MapReduce Programming Model Hadoop

MapReduce Programming Model Hadoop

Welcome to this comprehensive, student-friendly guide on the MapReduce programming model in Hadoop! 🎉 If you’re new to this concept, don’t worry—you’re in the right place. We’ll break down everything you need to know, from the basics to more advanced examples. By the end of this tutorial, you’ll have a solid understanding of how MapReduce works and how you can use it to process large datasets efficiently. Let’s dive in! 🚀

What You’ll Learn 📚

  • Introduction to MapReduce and Hadoop
  • Core concepts of the MapReduce model
  • Key terminology explained
  • Simple to complex examples
  • Common questions and answers
  • Troubleshooting common issues

Introduction to MapReduce and Hadoop

MapReduce is a programming model designed for processing large amounts of data in parallel across a distributed cluster of computers. It’s a core component of the Hadoop ecosystem, which is an open-source framework for distributed storage and processing of big data. Imagine you have a huge library of books and you want to count the number of times each word appears. Doing this manually would take forever, right? MapReduce helps you automate and parallelize this task, making it much faster and more efficient. 🏃‍♂️💨

Core Concepts of MapReduce

Before we jump into examples, let’s break down the core concepts of MapReduce:

  • Map: This is the first phase where data is processed and transformed into key-value pairs. Think of it as sorting your library books by author.
  • Reduce: In this phase, the key-value pairs are aggregated to produce the final result. It’s like counting how many books each author has written.
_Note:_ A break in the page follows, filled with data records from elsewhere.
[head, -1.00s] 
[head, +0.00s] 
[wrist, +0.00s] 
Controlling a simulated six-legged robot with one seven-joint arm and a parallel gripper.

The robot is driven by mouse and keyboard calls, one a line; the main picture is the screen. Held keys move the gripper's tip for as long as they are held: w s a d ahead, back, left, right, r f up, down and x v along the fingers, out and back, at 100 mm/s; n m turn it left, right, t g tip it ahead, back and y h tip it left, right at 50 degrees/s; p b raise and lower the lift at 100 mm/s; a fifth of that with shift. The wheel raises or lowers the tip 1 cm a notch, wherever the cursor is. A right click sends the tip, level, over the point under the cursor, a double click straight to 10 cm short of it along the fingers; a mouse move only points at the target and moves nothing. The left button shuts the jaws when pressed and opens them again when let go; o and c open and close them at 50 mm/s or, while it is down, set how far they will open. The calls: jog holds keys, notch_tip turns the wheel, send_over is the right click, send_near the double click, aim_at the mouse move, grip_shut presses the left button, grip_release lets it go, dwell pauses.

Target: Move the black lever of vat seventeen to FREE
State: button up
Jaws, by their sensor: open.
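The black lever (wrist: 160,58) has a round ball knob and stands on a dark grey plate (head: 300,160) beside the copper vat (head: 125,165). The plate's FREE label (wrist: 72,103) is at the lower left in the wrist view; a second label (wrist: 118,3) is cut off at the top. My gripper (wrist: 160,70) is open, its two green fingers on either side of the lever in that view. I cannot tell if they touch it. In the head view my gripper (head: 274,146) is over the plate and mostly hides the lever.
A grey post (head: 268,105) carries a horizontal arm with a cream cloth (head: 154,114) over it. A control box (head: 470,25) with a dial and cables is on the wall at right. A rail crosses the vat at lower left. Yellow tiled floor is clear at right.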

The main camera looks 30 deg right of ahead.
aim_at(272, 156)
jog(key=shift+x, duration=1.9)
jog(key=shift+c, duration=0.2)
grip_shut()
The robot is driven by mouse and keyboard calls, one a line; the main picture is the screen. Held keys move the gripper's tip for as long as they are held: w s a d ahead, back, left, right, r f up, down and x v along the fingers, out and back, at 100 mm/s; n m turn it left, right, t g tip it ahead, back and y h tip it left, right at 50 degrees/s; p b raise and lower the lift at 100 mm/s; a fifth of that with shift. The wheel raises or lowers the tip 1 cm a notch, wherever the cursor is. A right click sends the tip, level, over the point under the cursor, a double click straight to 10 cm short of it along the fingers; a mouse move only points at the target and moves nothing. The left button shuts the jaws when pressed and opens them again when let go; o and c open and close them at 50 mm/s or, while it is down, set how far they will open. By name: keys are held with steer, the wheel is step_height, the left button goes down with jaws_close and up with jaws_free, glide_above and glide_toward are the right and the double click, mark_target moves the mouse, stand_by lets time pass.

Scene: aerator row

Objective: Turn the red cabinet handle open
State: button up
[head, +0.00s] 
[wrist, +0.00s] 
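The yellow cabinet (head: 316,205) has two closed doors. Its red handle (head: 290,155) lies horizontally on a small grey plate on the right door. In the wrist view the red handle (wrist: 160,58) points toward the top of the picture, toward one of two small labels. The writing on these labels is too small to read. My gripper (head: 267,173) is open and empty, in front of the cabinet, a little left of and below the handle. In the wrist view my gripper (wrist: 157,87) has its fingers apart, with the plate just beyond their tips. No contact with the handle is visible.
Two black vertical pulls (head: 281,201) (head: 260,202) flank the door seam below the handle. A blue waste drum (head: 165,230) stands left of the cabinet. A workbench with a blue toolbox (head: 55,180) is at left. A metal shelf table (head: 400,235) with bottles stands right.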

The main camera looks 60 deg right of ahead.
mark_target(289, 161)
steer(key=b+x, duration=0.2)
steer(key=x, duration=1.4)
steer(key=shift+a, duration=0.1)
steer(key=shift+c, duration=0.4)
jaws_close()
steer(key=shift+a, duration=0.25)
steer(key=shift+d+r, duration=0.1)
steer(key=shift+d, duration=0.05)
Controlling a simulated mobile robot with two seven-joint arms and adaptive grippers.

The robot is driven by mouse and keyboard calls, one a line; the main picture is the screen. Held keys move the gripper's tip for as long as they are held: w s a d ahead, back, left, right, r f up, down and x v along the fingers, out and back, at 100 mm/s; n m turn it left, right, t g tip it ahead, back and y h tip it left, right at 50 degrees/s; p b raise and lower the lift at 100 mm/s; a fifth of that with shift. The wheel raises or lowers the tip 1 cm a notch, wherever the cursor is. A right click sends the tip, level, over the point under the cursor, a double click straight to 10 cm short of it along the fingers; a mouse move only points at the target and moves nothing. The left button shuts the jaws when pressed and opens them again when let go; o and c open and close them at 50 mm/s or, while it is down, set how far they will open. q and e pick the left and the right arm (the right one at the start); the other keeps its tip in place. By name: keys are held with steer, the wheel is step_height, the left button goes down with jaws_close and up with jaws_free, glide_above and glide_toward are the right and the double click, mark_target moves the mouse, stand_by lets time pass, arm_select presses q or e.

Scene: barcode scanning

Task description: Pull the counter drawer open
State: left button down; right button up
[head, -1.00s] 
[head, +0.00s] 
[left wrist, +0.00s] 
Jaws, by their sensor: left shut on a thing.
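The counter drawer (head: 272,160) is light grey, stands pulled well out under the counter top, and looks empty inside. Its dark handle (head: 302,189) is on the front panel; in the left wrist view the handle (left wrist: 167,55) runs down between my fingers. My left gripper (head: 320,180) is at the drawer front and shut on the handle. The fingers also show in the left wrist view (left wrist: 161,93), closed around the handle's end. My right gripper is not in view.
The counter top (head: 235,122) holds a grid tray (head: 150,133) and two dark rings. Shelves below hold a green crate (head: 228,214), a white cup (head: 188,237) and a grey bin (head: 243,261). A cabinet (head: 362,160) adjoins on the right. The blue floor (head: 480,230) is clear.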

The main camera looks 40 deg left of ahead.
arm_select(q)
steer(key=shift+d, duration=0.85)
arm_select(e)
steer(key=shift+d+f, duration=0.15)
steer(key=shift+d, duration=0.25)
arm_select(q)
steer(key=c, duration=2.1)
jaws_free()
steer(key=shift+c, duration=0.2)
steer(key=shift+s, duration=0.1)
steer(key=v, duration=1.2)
💡 Lightbulb Moment: MapReduce is all about breaking down a big problem into smaller, manageable tasks that can be processed in parallel.

Key Terminology

  • Job: A complete MapReduce program, including the map and reduce functions.
  • Task: A single operation within a MapReduce job, either a map or a reduce task.
  • Cluster: A group of computers working together to execute MapReduce jobs.

Simple Example: Word Count

Setup Instructions

Before running the example, ensure you have Hadoop installed and configured on your system. You can follow the official Hadoop setup guide for assistance.

Python Example

# Word Count Example in Python using Hadoop Streaming
import sys

# Map function
for line in sys.stdin:
    words = line.strip().split()
    for word in words:
        print(f'{word}\t1')

This is the map function where each word in the input text is output with a count of 1.

# Reduce function
from itertools import groupby
from operator import itemgetter
import sys

# Input comes from STDIN
for current_word, group in groupby(sys.stdin, itemgetter(0)):
    total_count = sum(int(count) for current_word, count in group)
    print(f'{current_word}\t{total_count}')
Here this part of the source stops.